Mais plus encore qu’un dispositif cinématographique flirtant ouvertement avec la prestance des statues exposées au Louvre, c’est avant tout par sa bande originale lancinante qu’Only Lovers Left Alive parfait la pesanteur nonchalante de son récit. Composée à quatre mains par le joueur de luth Jozef van Wissem ainsi que Jim Jarmusch lui-même (et accessoirement, la lauréate du prix de la meilleure musique originale à la 66e édition Festival de Cannes), la BO élève chaque détail, chaque instant faussement anodin, chaque échange entre les différents personnages.

Comme l’a écrit l’américain Roger Ebert dans sa très belle critique du film :

« C’est fou ! Et si bienvenu. Le principe même du cinéma commercial moderne est d’aller « vite, vite, vite, encore plus vite » […]. C’est que vous voyez, le temps est d’une importance primordiale pour le public. L’audience américaine est tellement, tellement occupée. Plus occupée encore que n’importe quelle génération de la civilisation humaine, apparemment. Mais à quoi faire ? Probablement à des choses plus importantes que la contemplation d’un silence, ou que d’admirer l’intelligence de la composition d’un plan ».

L’heure bleue

Y.O.L.O

Pour mieux pousser son spectateur à se mettre au diapason, Jarmusch n’use pas que de mise en scène, de montage et de musique, non. Il sature également son image de décors opulents, contraignant l’oeil à s’improviser archéologue du dimanche et à sonder chaque recoin de son cadre. L’appartement où s’est installé Adam se confond avec un vaste cabinet de curiosité, un musée musical et technologique dont le personnage se trouve être le conservateur (in)volontaire.

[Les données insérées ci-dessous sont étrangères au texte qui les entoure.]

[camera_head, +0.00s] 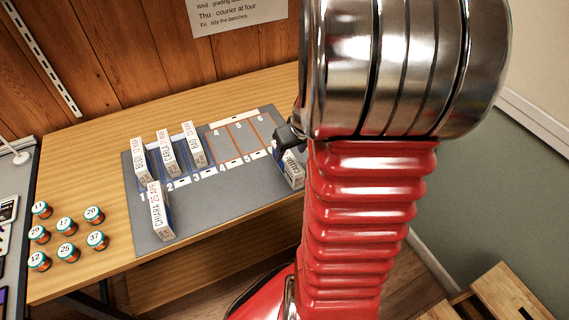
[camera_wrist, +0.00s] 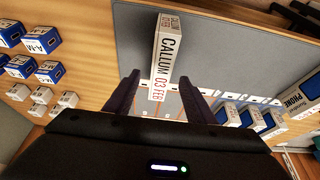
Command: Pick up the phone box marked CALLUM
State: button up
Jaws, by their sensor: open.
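The CALLUM phone box (camera_head: 292,168) is a white box at the right end of the grey mat (camera_head: 235,190), partly hidden by my arm. In the wrist view the CALLUM box (camera_wrist: 167,45) stands upright on the mat, its label reading CALLUM 03 FEB. My gripper (camera_wrist: 158,78) is open, with one dark finger on each side of the box's near end. Whether the fingers touch the box cannot be told. In the head view only a dark piece of my gripper (camera_head: 289,137) shows, just above the box.
Boxes marked BUDI (camera_head: 140,158), CARLA (camera_head: 166,152) and another (camera_head: 193,144) stand in slots 1 to 3. A CHIARA box (camera_head: 161,211) stands at the mat's front left. Slots 4 to 6 (camera_head: 238,137) look empty. Several numbered jars (camera_head: 66,224) stand on the left.

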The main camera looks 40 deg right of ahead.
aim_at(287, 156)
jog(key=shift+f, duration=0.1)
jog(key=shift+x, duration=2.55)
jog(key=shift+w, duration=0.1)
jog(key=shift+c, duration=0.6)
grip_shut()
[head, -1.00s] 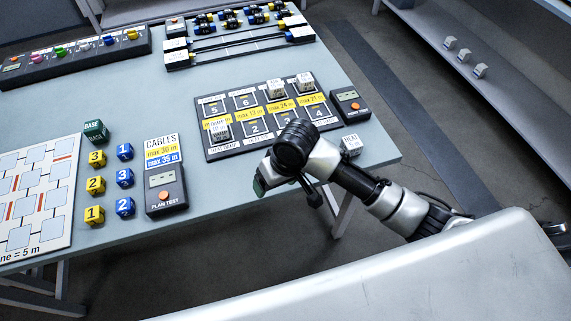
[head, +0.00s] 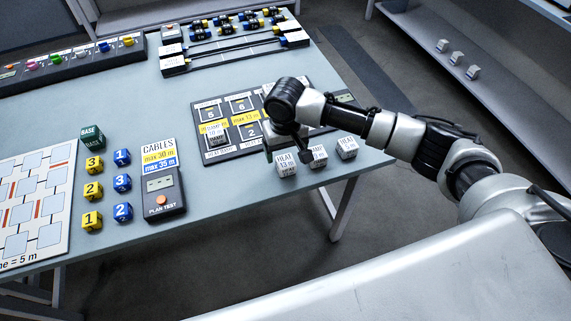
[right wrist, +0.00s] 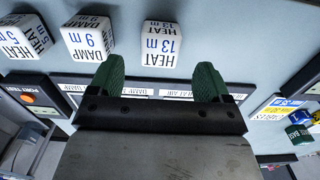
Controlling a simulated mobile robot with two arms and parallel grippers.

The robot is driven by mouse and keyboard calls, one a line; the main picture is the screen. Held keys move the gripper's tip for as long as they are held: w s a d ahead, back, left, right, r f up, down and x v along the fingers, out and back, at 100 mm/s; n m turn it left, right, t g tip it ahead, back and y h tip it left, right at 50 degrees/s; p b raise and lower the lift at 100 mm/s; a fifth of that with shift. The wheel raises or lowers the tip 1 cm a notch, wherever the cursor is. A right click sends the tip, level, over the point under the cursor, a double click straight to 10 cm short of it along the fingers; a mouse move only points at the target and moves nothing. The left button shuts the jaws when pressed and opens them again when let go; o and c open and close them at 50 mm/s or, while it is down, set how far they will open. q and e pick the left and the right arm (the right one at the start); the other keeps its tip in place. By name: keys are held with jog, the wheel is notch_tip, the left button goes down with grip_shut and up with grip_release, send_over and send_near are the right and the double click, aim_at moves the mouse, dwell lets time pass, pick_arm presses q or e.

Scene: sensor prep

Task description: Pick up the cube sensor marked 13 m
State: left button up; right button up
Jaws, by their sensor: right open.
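The white cube sensor marked HEAT 13 m (head: 286,165) sits near the front edge of the table, leftmost of three cubes in a row in the head view. It also shows in the right wrist view (right wrist: 161,44), upright in the gap direction, just beyond the fingertips. My right gripper (head: 284,140) is behind this cube in the head view, over the front of the black board. In the right wrist view its two green fingers (right wrist: 160,78) are apart with nothing between them. My left gripper is out of view.
A cube marked DAMP 9 m (right wrist: 88,38) and another HEAT cube (head: 347,147) stand beside it. The black board (head: 222,152) lies behind, holding a DAMP cube (head: 213,133); my arm hides part of it. The plan tester (head: 162,195) is left. The table between is bare.

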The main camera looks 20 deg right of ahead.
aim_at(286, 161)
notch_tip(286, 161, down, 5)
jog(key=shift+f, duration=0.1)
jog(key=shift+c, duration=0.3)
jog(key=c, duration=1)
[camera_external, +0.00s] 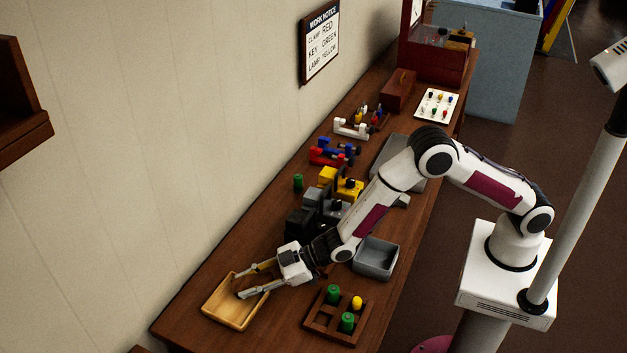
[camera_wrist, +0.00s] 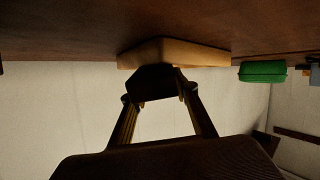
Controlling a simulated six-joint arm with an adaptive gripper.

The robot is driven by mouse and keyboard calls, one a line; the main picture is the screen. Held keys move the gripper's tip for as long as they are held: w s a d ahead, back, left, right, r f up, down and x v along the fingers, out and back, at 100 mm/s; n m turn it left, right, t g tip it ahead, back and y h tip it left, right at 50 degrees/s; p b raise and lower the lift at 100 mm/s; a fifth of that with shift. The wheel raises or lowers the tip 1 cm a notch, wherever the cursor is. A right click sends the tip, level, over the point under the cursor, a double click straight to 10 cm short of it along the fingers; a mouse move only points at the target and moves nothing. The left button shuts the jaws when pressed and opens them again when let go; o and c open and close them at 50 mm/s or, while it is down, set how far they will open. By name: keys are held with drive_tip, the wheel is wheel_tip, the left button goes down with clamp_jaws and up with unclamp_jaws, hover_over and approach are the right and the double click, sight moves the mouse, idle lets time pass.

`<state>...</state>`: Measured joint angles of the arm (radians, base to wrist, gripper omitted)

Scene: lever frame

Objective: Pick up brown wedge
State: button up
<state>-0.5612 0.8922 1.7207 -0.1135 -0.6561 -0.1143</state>
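My gripper (camera_external: 238,286) reaches over the near part of a light wooden tray (camera_external: 236,317), with its two fingers spread well apart. In the wrist view, which is upside down, a dark brown angular piece (camera_wrist: 155,82) fills the gap between my fingertips (camera_wrist: 155,97). It may be the brown wedge. It overlaps the tray (camera_wrist: 190,52) behind it. I cannot tell whether both fingers touch it. The external view shows no clear wedge between the fingers.
A compartment box (camera_external: 311,325) with green and yellow pieces stands right of the tray. A grey bin (camera_external: 376,259) is behind it. Dark, yellow (camera_external: 343,183), red and blue fixtures line the bench. A green cylinder (camera_external: 298,182) stands by the wall; a green piece (camera_wrist: 262,71) shows in the wrist view.

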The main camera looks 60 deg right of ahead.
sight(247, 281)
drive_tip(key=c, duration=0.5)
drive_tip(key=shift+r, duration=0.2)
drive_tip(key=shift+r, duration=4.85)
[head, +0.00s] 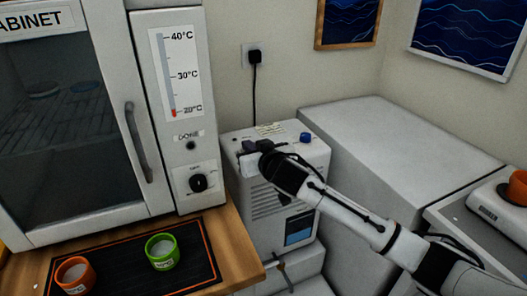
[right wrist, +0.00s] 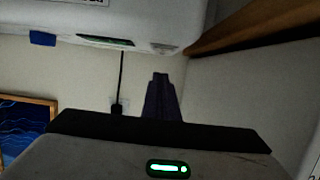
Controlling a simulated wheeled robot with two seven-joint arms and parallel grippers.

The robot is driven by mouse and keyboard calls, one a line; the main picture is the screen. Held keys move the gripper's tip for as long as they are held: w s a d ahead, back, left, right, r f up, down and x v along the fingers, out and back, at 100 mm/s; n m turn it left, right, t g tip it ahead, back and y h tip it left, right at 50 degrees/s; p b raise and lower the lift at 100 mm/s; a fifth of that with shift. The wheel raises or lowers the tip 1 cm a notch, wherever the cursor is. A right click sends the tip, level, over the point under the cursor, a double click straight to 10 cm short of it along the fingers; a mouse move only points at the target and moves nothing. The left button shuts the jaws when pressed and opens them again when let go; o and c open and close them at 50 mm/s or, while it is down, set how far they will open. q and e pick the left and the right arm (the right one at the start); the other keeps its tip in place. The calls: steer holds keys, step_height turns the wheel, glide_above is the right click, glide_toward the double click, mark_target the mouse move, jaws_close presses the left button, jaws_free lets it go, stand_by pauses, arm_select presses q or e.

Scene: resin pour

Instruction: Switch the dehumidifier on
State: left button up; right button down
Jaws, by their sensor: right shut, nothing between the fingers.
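The dehumidifier (head: 315,155) is a white box with a blue knob (head: 306,138) on its top and a dark blue panel on its front. My right gripper (head: 247,148) is shut and empty, at the left part of the dehumidifier's top in the head view. The gripper and wrist hide part of the top and front there. In the right wrist view the shut fingers (right wrist: 161,80) point toward the dehumidifier (right wrist: 135,15), with a visible gap below its edge in the picture. The blue knob (right wrist: 42,39) is at the left there. I cannot identify a switch. My left gripper is not in view.
The curing cabinet (head: 165,60), with a dial and thermometer, stands left of the dehumidifier. A green cup (head: 162,252) and an orange cup (head: 76,275) stand on a dark mat (head: 196,262). A black plug (head: 254,57) is in the wall. A scale (head: 497,213) is at the right.

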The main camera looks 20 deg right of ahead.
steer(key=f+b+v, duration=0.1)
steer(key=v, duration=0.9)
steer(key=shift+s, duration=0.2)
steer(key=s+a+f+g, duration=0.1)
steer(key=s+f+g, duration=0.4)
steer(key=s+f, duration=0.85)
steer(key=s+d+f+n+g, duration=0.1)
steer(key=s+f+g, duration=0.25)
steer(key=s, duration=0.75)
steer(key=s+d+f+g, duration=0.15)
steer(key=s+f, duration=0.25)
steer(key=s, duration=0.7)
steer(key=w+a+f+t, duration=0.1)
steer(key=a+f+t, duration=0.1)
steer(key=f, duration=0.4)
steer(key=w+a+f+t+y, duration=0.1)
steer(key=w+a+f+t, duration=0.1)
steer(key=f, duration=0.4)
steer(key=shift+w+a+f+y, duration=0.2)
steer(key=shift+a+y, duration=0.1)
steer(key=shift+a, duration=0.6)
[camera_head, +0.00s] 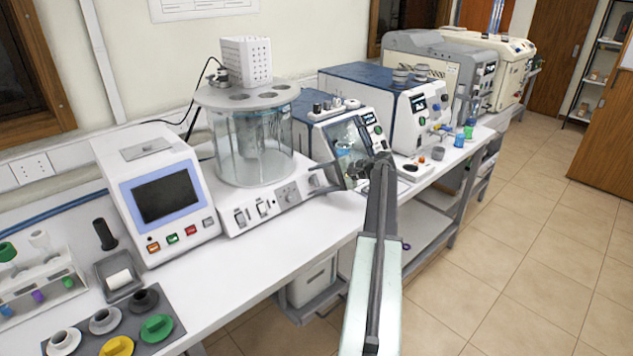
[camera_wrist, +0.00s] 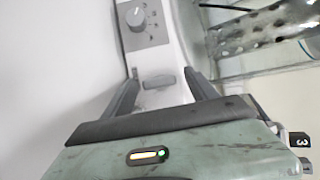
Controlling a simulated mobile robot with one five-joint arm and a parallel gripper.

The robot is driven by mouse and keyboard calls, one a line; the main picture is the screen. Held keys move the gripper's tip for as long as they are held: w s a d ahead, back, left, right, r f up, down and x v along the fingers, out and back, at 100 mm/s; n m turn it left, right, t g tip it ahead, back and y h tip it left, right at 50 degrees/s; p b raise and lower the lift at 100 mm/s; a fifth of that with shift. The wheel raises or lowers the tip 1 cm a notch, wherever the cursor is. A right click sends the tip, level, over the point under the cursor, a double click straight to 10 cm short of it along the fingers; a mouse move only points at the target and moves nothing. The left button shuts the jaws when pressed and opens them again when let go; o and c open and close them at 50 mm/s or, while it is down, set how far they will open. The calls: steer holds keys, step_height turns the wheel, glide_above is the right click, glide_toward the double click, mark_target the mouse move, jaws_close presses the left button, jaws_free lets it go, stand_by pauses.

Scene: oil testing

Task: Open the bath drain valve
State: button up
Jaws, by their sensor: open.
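The bath (camera_head: 252,145) is a clear glass cylinder on a white base, with a grey lid. A grey part that looks like the drain valve (camera_head: 325,168) sticks out at the right end of the base. In the wrist view a small grey tab, likely the valve handle (camera_wrist: 159,82), lies between the fingertips, with a gap on each side. My gripper (camera_wrist: 162,76) is open and empty, pointing at this end of the base. In the head view my arm reaches up from the bottom, and the fingers are hard to make out there.
A dial knob (camera_wrist: 135,17) is on the base's front panel. An instrument with a clear front (camera_head: 350,150) stands close on the right. The floor (camera_head: 530,250) at right is clear.

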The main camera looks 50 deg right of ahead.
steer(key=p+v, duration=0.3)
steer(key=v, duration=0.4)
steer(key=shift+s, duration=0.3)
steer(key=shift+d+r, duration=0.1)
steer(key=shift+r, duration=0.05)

Dans l’une des toutes premières scènes du film, celui-ci reçoit la visite de Ian, dealer de babioles en tout genre campé par le regretté Anton Yelchin. Ce dernier livre au vampire une panoplie de rares guitares électriques issues des années 60. Adam prend le temps de les inspecter consciencieusement, d’en gratter distraitement les cordes tout en se laissant consumer par les souvenirs des compositeurs William Lawes — « un vieil anglais du 17e abattu par mégarde par un soldat de Cromwell » — et Eddie Cochran. 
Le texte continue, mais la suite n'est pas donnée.